Given problem:
Below is a listing; write it out exactly and drop any images from it.

Data block:
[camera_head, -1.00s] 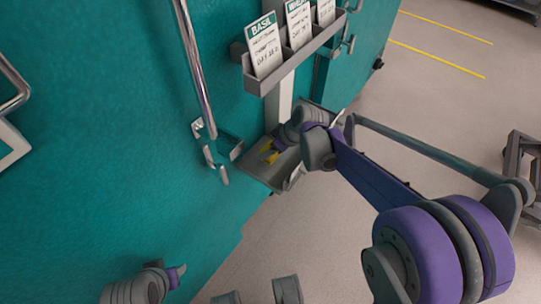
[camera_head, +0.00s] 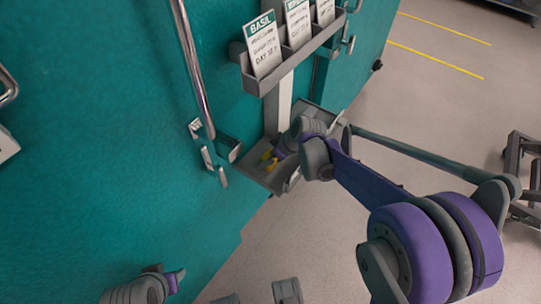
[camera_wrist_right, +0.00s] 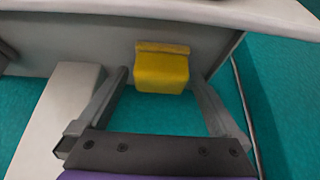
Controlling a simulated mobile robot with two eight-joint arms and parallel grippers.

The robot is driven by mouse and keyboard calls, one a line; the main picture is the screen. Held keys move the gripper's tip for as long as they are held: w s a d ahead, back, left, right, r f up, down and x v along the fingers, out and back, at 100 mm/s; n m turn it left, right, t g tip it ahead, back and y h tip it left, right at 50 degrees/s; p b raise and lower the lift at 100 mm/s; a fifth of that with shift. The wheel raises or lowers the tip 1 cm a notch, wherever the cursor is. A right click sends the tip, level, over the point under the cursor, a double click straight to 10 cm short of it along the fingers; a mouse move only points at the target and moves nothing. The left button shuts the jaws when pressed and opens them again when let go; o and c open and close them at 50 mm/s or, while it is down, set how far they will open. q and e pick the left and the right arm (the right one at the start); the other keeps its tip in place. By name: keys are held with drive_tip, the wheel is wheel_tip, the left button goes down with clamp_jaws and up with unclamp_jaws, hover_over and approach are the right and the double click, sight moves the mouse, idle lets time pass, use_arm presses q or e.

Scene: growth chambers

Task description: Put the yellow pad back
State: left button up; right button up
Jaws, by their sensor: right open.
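The yellow pad (camera_wrist_right: 162,70) shows in the right wrist view as a small block with a raised lip. It is by the grey tray (camera_wrist_right: 60,45), between my right gripper's fingers and ahead of their base. My right gripper (camera_wrist_right: 160,95) is open around it; I cannot tell if the fingers touch it. The gripper partly hides the pad.
A grey card holder (camera_head: 300,58) with several labelled cards, one reading BASIL, sits above the tray. A long metal handle (camera_head: 190,65) and a latch (camera_head: 228,148) are to its left. Open floor (camera_head: 420,110) lies to the right.

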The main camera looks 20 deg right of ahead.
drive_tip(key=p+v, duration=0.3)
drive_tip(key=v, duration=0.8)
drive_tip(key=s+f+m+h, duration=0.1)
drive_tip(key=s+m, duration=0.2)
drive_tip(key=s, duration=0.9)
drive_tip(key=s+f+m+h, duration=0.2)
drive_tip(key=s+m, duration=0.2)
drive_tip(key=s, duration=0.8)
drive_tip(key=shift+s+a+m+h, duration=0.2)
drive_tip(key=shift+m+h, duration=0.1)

In response:
[camera_head, -1.00s] 
[camera_head, +0.00s] 
[camera_wrist_right, +0.00s] 
Controlling a simulated mobile robot with two eight-joint arms and parallel grippers.

The robot is driven by mouse and keyboard calls, one a line; the main picture is the screen. Held keys move the gripper's tip for as long as they are held: w s a d ahead, back, left, right, r f up, down and x v along the fingers, out and back, at 100 mm/s; n m turn it left, right, t g tip it ahead, back and y h tip it left, right at 50 degrees/s; p b raise and lower the lift at 100 mm/s; a fifth of that with shift. The wheel raises or lowers the tip 1 cm a notch, wherever the cursor is. A right click sends the tip, level, over the point under the cursor, a double click straight to 10 cm short of it along the fingers; a mouse move only points at the target and moves nothing. The left button shuts the jaws when pressed and opens them again when let go; o and c open and close them at 50 mm/s or, while it is down, set how far they will open. q and e pick the left and the right arm (the right one at the start); the other keeps its tip in place. By name: keys are held with drive_tip, the wheel is wheel_tip, the left button goes down with clamp_jaws and up with unclamp_jaws, hover_over and approach are the right and the double click, sight moves the mouse, idle lets time pass, use_arm presses q or e.

Scene: growth chambers

Task description: Put the yellow pad back
State: left button up; right button up
Jaws, by their sensor: right open.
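The yellow pad (camera_wrist_right: 162,70) shows in the right wrist view as a small block with a raised lip. It is by the grey tray (camera_wrist_right: 60,45), between my right gripper's fingers and ahead of their base. My right gripper (camera_wrist_right: 160,95) is open around it; I cannot tell if the fingers touch it. The gripper partly hides the pad.
A grey card holder (camera_head: 300,58) with several labelled cards, one reading BASIL, sits above the tray. A long metal handle (camera_head: 190,65) and a latch (camera_head: 228,148) are to its left. Open floor (camera_head: 420,110) lies to the right.

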The main camera looks 20 deg right of ahead.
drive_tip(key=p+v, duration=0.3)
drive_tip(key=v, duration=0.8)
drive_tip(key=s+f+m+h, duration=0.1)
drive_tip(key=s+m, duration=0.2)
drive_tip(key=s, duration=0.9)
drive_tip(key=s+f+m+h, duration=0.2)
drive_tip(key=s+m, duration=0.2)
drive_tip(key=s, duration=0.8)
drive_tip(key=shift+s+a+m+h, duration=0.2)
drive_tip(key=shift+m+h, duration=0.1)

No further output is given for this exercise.